What followed was more than a simple shunning. Frost started to form around my desk. The chairman began unilaterally assigning content development projects to other staffers without notifying me. As the company's content editor, I should have at least been aware of these, if not spearheading them.

My only extensive interaction with the chairman was at a technology conference a few weeks later. As the only ones there from our company, we were forced into several awkward conversations. Trapped, he made a few oblique references to "needing to talk about timetables."

I didn't force the issue because by this time, I was equal parts seething and incredulous. My anger was not really at the apparent abandonment of the project; creating a content-only site, especially in the wake of April's market correction, was perilous. The enraging thing was that they were ignoring me, then acting as if I didn't realize it. For several subsequent weeks, I expected to be fired almost daily. Finally, I realized that for all their entrepreneurial zeal and irrepressible drive, they didn't have the fortitude to do something that confrontational. Rather than can me, they seemed to be hoping I'd just get bored or angry and leave.

Back in the office, I began another job search. My work still got completed, and new content still got posted. But smarting like a jilted lover, I kept a strictly 9-to-5 schedule and occupied my idle time not with venture capital research, but with things like soliciting freelance work, doing crossword puzzles and jotting down my ideas for National Football League realignment once Houston joins the league in 2002.

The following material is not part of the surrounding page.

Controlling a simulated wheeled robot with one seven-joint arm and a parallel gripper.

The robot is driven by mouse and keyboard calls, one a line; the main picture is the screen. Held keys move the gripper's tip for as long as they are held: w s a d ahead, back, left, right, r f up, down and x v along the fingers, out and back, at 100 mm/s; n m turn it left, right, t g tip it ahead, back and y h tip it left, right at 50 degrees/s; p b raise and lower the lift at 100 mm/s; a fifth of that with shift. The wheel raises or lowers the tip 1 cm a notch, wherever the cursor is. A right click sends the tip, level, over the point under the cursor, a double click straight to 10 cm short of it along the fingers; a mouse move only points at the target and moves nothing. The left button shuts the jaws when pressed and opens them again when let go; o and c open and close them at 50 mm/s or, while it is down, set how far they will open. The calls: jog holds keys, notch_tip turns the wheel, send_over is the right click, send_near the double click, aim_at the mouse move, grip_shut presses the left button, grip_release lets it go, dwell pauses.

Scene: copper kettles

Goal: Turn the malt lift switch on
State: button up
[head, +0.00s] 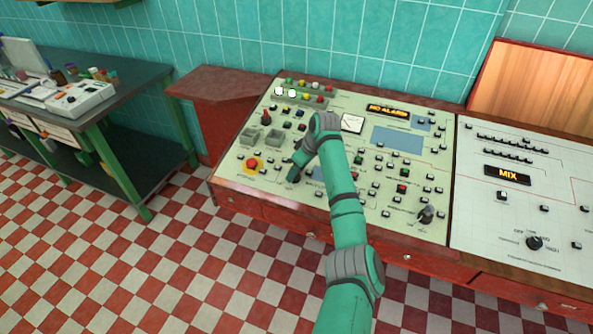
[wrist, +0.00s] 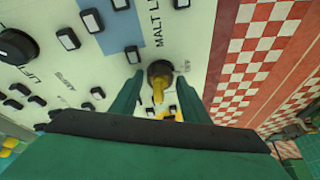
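The malt lift switch (wrist: 160,74) shows in the wrist view as a round black knob with a yellow pointer, beside lettering that reads "MALT L". The pointer is aimed toward the bottom of that view.
A red emergency-type button (head: 251,162) on a yellow base sits left of my gripper. Another black knob (wrist: 17,46) and several small push buttons are close by in the wrist view. A second panel (head: 515,215) with a "MIX" display stands right. Checkered floor lies in front.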

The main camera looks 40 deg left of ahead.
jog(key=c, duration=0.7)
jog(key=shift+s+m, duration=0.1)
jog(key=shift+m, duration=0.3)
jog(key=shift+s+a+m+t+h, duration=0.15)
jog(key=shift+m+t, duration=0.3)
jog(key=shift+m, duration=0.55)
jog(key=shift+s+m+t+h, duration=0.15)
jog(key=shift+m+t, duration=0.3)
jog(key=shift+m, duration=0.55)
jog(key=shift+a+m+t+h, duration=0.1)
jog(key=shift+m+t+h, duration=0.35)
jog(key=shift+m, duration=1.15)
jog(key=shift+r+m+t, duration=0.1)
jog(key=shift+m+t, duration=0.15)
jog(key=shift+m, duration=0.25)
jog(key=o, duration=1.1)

Feeling my 10 percent stake of nothing--i.e., the Inkubator--slip away, I pored over my original employment contract, looking for anything that might help. The contract was sloppy and ambiguous, at best: It said the company was under no obligation to launch the Inkubator, but later said "when" the site launched, etc., etc. The best gaffe was where it said the company agreed to pay me a monthly income of $80,000, which of course is 12 times what I'd actually been getting.

With me organizing the recruitment, the company hired a new Web site editor in June. This was supposed to free me up to run the Inkubator. But more than a week into the new editor's tenure, nothing had changed. Since my bosses had never set a launch date, I had no business manager and no business plan. Even worse, the news was full of content site failings.

The chairman probably would have let me coast, continuing to draw a paycheck for doing next to nothing. But the ongoing freeze-out and lack of resolution made me paranoid and stir-crazy, like Jack Nicholson in "The Shining." If I didn't get some answers, pronto, the ax was coming out. (Figuratively, of course; I only look homicidal.)

Tired of waiting for them to break up with me, I broke up with them. After the chairman postponed a meeting with me twice and attempted to delay a third time, I finally got him to talk to me, eight weeks to the day after he promised to set a launch date. I told him the Inkubator clearly was dead, but that I understood business is business.

He seemed relieved. He offered to supply me with a reference and agreed to pay me a fair settlement. My hoped-for stock options windfall had amounted to a sum that would help me pay a few bills; doing the math wasn't much fun anymore.

I knew my project was a risky venture; I just didn't think it would turn south so quickly. But logic takes a vacation when one is smitten.